TANGENTIAL ASIDE: Until this point, the trajectory of Chang's appearances mirrored the evolution of television: from film to video to computer file. Note also the introduction of interactivity: The Flame recording was an Easter egg hidden inside a computer chess game. I find it impishly ironic that this interactivity facilitates the destruction of a station that's basically... an old fashioned television broadcasting facility. Hmmm....
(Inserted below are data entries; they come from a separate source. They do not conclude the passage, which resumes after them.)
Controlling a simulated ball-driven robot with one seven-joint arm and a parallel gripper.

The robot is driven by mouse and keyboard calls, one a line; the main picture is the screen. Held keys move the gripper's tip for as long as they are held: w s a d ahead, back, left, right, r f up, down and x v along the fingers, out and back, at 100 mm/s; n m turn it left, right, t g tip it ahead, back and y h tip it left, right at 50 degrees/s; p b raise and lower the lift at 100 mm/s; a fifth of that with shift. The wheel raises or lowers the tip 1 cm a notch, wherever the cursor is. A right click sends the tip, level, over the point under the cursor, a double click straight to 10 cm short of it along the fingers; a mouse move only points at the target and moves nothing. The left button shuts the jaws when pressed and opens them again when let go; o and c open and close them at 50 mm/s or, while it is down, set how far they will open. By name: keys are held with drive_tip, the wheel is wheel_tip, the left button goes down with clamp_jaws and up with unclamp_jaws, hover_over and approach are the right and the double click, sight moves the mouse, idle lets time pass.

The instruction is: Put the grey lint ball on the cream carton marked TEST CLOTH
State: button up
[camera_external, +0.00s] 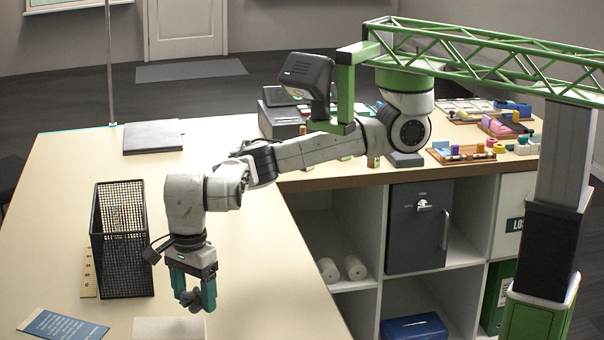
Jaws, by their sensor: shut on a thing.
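My gripper (193,294) points down over the front left part of the table, with its teal fingers shut on a small dark grey lump, which looks like the grey lint ball (190,300). The ball is held between the fingertips and appears above a pale cream block (168,329) at the bottom edge of the picture. This block may be the cream carton; only part of it shows and no marking can be read. The exact gap between ball and block cannot be told.
A tall black mesh basket (122,240) stands left of my gripper, beside a yellow ruler (88,268). A blue printed card (62,326) lies at the front left. A dark folder (152,136) lies farther back. The table (250,240) right of my gripper is clear.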

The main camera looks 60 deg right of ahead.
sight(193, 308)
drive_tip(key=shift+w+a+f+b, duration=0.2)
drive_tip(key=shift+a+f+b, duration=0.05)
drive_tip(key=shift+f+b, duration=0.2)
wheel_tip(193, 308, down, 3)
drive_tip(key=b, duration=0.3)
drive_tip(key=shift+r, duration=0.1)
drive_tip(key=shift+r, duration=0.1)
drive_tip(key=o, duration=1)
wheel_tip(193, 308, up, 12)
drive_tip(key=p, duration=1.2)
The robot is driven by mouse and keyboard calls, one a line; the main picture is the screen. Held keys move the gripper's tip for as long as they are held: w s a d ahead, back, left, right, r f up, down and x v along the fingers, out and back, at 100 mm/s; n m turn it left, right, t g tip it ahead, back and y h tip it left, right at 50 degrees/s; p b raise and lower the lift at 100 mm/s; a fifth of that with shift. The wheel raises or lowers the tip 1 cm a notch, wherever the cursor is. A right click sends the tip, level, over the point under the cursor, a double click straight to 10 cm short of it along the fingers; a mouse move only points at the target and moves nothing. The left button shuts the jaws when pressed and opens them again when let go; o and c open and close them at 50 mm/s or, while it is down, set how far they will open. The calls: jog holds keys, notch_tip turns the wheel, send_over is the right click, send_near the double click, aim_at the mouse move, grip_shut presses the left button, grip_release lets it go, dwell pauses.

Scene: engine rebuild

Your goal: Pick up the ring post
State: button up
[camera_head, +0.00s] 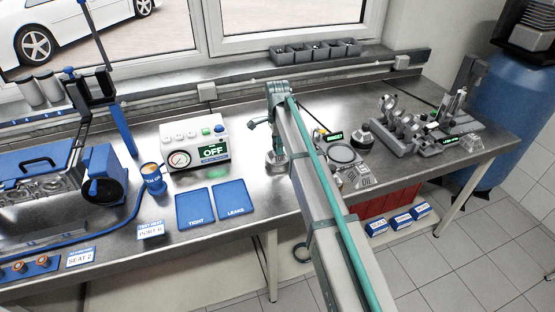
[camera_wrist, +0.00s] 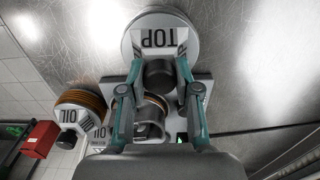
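In the wrist view, a ring post stands on a pale round base labelled TOP (camera_wrist: 160,36). Its dark knob (camera_wrist: 158,73) lies between the fingertips of my gripper (camera_wrist: 159,75). The teal fingers are spread, one on each side of the knob. A narrow gap seems to show at each side; I cannot tell whether either finger touches it. A second post labelled OIL (camera_wrist: 82,108), with copper-coloured rings, stands to the left, outside the fingers.
A grey part with a copper-coloured band (camera_wrist: 150,122) lies between the finger bases. A red box (camera_wrist: 39,139) is at the left. In the head view, a tester reading OFF (camera_head: 195,142) and blue mats (camera_head: 195,208) stand left of my arm. Metal fixtures (camera_head: 405,125) stand right.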

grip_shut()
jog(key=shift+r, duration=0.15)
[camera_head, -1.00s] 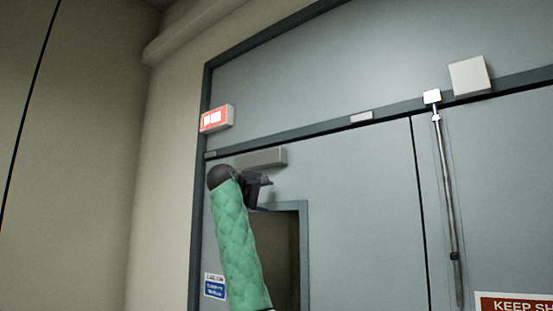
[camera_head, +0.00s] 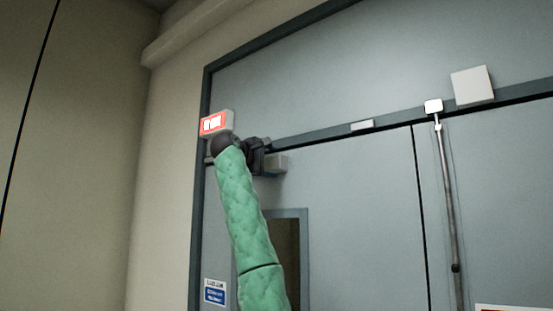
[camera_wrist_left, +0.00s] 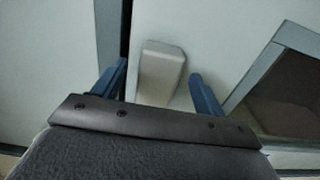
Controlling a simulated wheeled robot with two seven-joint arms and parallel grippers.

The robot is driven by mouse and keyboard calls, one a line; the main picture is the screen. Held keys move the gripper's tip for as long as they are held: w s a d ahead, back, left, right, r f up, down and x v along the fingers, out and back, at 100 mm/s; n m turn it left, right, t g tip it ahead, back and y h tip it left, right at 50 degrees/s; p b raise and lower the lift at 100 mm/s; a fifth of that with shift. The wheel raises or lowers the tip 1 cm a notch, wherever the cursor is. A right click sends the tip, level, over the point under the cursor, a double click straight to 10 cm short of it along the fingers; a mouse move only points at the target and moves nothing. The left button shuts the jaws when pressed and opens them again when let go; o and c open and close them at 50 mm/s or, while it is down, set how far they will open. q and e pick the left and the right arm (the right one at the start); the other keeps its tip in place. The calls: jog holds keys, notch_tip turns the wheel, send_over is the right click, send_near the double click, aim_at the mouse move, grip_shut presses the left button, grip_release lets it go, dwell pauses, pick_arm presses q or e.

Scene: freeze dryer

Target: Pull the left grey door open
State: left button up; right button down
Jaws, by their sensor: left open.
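The left grey door (camera_head: 355,210) is shut in its dark frame, flush with the wall panel above. It has a tall window (camera_head: 290,240) with a grey frame, partly behind my green-sleeved left arm. In the left wrist view, my gripper (camera_wrist_left: 160,86) is open, with blue fingertips either side of the same box (camera_wrist_left: 160,72). I cannot tell whether they touch it. My right gripper is not in view.
A red-and-white lit sign (camera_head: 215,123) hangs by the frame's upper left corner, close to my left wrist. The right door (camera_head: 500,200) carries a vertical rod (camera_head: 449,200). A white box (camera_head: 472,85) is above it. A beige wall (camera_head: 165,180) stands at the left.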

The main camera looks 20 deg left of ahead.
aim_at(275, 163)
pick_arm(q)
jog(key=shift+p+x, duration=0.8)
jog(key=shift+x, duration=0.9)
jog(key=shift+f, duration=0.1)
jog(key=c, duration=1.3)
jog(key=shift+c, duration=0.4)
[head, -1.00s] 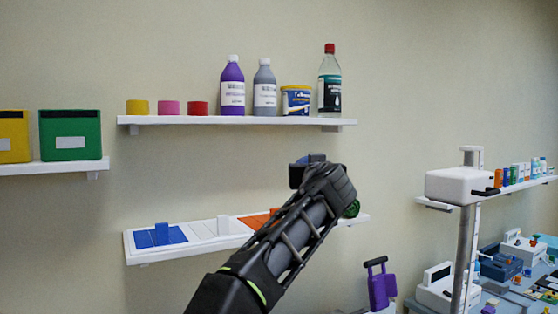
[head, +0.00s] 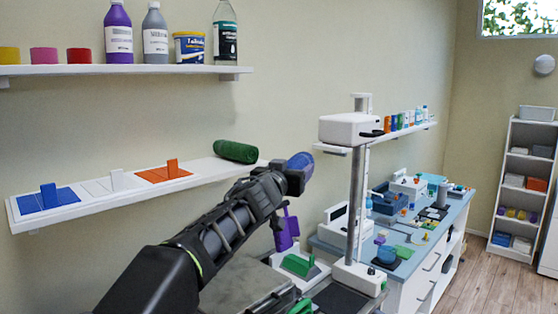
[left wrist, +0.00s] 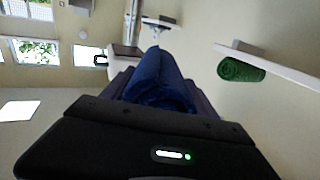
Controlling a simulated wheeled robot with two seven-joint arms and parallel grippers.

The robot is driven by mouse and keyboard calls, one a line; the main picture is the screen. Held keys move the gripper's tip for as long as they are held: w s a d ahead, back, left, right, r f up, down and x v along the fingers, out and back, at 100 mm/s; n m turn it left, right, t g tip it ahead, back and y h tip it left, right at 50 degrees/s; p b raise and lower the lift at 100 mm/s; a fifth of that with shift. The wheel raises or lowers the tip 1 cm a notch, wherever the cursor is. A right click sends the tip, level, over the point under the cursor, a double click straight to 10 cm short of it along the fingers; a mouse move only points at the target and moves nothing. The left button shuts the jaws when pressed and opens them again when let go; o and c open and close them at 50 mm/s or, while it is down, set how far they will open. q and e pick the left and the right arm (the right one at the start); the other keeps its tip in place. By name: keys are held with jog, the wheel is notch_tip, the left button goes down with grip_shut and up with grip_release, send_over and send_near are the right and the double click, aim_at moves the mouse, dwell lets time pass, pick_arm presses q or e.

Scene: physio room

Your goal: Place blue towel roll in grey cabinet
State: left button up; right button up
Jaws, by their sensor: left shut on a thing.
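My left gripper (head: 294,174) is shut on the blue towel roll (head: 302,160). It holds the roll in the air, in front of the wall and to the right of the lower shelf's end. In the left wrist view the blue towel roll (left wrist: 160,80) sticks out beyond the dark gripper body, whose fingers are mostly hidden. I cannot make out a grey cabinet in either view. My right gripper is not in view.
A green towel roll (head: 236,151) lies on the lower wall shelf (head: 208,168), right of blue, white and orange panels. A white device on a post (head: 356,200) stands just right of my gripper. Behind it is a cluttered counter (head: 455,215). A white shelf unit (head: 503,180) stands far right beside open floor.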

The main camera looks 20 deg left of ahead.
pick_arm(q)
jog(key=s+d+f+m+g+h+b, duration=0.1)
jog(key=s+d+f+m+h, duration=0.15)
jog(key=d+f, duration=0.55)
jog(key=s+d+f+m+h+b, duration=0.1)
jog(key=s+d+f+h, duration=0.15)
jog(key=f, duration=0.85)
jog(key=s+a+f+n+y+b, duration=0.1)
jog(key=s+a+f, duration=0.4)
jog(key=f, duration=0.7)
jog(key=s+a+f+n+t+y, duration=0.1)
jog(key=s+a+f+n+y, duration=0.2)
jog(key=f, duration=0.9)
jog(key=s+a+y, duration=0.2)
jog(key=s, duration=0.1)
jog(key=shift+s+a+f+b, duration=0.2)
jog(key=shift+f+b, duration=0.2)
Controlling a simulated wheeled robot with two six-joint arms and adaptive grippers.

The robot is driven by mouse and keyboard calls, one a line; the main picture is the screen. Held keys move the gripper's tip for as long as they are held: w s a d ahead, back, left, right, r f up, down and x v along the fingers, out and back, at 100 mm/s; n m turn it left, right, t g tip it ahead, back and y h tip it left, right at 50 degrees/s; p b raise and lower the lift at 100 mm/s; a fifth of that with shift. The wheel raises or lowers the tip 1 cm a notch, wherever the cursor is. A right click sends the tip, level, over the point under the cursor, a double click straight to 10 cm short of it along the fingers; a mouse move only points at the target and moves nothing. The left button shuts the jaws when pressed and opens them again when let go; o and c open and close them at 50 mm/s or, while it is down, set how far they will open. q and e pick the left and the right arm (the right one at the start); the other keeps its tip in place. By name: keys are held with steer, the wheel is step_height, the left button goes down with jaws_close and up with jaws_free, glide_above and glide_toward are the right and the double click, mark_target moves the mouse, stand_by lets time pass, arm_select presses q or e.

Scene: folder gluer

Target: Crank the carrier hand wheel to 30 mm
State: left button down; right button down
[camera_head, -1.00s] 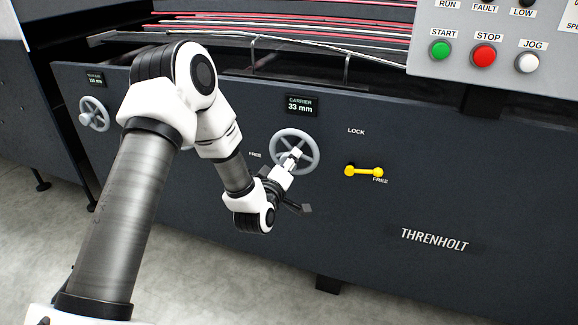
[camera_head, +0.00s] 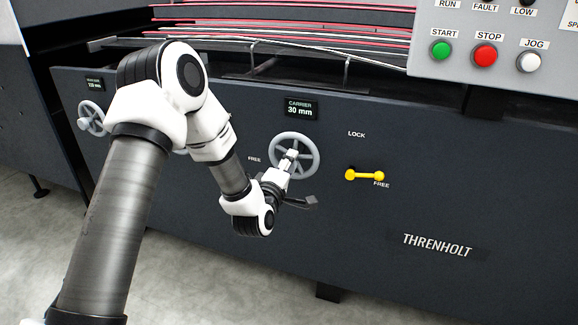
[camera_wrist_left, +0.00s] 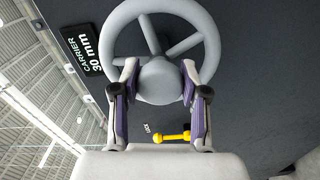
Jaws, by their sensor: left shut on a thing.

FOURTH APPEARANCE: ''There's No Place Like Home'' (Season 4, Episode 13)LOCATION:
Station 6: The OrchidALIAS: Dr. Edgar Halliwax
CHANG SAYS: The Orchid is not what it appears to be. The botanical research unit above hides a secret subterranean lab below nestled against a ''highly volatile and potentially dangerous'' form of energy, a mass of ''negatively charged exotic matter'' which can be harnessed to power a time travel machine. Before he can spell out the implications, the video suddenly stops and rewinds itself.SUBTEXT: ''It's Goober time.'' Lost boldly comes out of the closet and waves its genre show freak flag, but not without much nervousness. ''Negatively charged exotic matter'' + ''potentially dangerous'' = ''This is a sci-fi show. Here's hoping we don't scare everyone away.''
Does Dr. Chang have something to say about Lost in tonight's episode? Come back tomorrow morning for my interpretation.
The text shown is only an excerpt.